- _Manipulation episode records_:
-- START --

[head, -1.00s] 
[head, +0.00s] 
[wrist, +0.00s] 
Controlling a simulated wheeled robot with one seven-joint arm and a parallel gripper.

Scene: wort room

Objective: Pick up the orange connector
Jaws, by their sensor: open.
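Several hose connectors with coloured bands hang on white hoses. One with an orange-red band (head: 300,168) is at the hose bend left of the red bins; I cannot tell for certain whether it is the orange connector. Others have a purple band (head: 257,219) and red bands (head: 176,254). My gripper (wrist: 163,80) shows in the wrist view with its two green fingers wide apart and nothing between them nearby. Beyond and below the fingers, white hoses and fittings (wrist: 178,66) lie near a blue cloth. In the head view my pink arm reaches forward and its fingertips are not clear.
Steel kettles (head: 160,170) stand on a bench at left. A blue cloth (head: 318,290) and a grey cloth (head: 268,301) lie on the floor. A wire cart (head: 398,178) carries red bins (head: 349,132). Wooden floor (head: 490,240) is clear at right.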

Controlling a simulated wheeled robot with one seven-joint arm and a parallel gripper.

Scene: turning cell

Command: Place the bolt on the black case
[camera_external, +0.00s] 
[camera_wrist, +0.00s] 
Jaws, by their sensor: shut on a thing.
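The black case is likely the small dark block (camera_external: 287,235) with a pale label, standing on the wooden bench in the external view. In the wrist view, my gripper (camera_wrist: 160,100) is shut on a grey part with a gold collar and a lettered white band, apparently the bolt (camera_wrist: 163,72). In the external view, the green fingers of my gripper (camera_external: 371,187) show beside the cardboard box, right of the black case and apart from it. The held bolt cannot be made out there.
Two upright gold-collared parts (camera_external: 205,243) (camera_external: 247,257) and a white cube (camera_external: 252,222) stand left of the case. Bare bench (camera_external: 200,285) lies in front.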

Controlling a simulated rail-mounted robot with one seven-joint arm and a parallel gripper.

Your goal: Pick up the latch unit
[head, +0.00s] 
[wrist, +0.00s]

-- END --

- _TASK INSTRUCTIONS_: Locate the word "Pick" in the records and collect each line it appears in.

- _TASK SOLUTION_:
Objective: Pick up the orange connector
Your goal: Pick up the latch unit

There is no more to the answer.